The lanterns also explored Taiwanese culture, showcasing the importance of temples and Buddhism. There was even a large portion of the festival that had only spiritual and Buddhist related lanterns. I think this is wonderful for those curious about the culture but also for young Taiwanese children who are still learning about their spirituality and religion. These were huge and beautifully made. You could even pray in the temple lantern display too.
Another theme that ran throughout the lantern festival was multiculturalism, a celebration of the many individuals who live and work in Taiwan from other parts of Asia. This included the Philippines, Vietnam, Thailand and Malaysia.
Taiwan is also heavily influenced by Korean and Japanese culture. The lanterns at the festival also expressed this through the vast array of anime characters. There was a section of lanterns that are made from children and students who entered into a lantern festival competition. These were adorable and creative.

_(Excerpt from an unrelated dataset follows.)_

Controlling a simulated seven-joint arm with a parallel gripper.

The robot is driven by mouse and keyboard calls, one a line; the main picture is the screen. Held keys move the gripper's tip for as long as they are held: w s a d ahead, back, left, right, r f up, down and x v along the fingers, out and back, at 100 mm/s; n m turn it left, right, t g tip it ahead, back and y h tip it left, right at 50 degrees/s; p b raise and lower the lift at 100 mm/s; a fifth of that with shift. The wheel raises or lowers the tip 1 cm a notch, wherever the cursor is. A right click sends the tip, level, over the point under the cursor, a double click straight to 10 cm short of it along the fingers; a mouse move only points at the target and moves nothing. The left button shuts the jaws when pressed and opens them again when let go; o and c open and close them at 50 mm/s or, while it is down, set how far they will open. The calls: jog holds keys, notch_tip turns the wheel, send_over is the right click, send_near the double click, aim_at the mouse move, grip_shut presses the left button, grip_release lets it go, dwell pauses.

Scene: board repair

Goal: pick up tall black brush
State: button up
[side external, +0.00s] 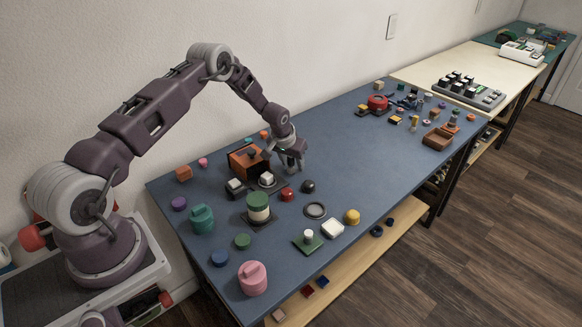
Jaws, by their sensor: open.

Overall I was definitely impressed with the Taiwan lantern festival and feel that it went beyond my expectations. There were way more lanterns than expected and the sheer size of these lanterns was something I had never seen before anywhere in the world!
By the time we left, we felt so tired and over stimulated by what we had experienced. Zoe was knocked out by the end of the night. Overall the experience was unlike any other. I would highly recommend coming if you are interested in light shows or just want to experience a unique celebration in Taiwan.
It is very over stimulating to say the least and you need to come early to give yourself enough time to go through the festival. We left the festival at about 10pm and we were all tired and ready to go home by the end of it. I would be interested in going every year and feel that it’s a great night out for travelers and for families alike.
If you are interested, we do have a vlog up on our YouTube channel of the Taiwan lantern festival. You can check it out here or head over to our channel at AlbieandFufu. Please comment below any questions. Have you been to the Taiwan lantern festival? If so, what was your favorite part of the event?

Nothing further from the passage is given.